From Gary, my friend: The promise that he would spread the rumor that I was a dangerous person to be reckoned with, that he would tell people, "Don't mess with Huth. She'll cut ya."
(I'm still not sure what prompted this, but sadly, I like it.)
From Katie: A great, if inadvertant, joke, when confronting the word "anonymity."
("Miss?" she asked. "Isn't that where Nemo lives?" As I tried not to laugh, she started to laugh herself and said, "Oh, no. That's . . . " and the entire class said as one, "Anenome." Two minutes lost from class, but well worth it.)

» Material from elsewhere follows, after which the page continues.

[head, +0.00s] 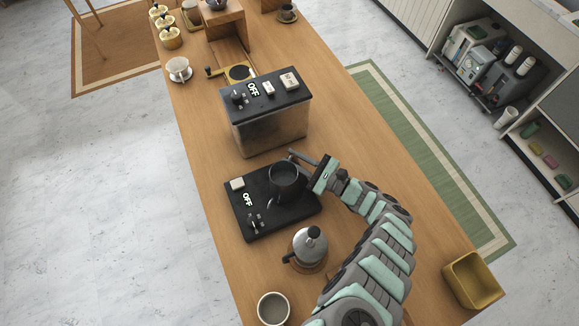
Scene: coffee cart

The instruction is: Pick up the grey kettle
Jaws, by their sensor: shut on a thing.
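The grey kettle (284,187), dark grey with a thin curved spout, is at the black hot plate (247,213) in the middle of the wooden counter. It looks upright; I cannot tell if its base touches the plate. My gripper (306,162) comes in from the right and is shut at the kettle's handle side, on the upper right. The fingers hide most of the handle. A silver pot (310,241) with a black knob stands on a round wooden base just below the hot plate.
A black-topped machine (265,110) marked OFF stands close behind the kettle. A beige cup (273,308) stands at the lower left, and a yellow square container (472,280) at the right edge. Counter right of the machine is clear.

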Finally, also from Gary: My 28-year-old Yamaha FG-335 guitar.*
(After he called me a lazy-ass for not playing anymore, he took it away and had it fixed and reconditioned. It has been unwarped, restringed, and oiled. It is a beautiful thing. If only it sounded beautiful when I played the three chords I still remember . . . and he will not tell me how much this cost. I am afraid, however, that I will be required to play "Smoke on the Water" for him at some point.)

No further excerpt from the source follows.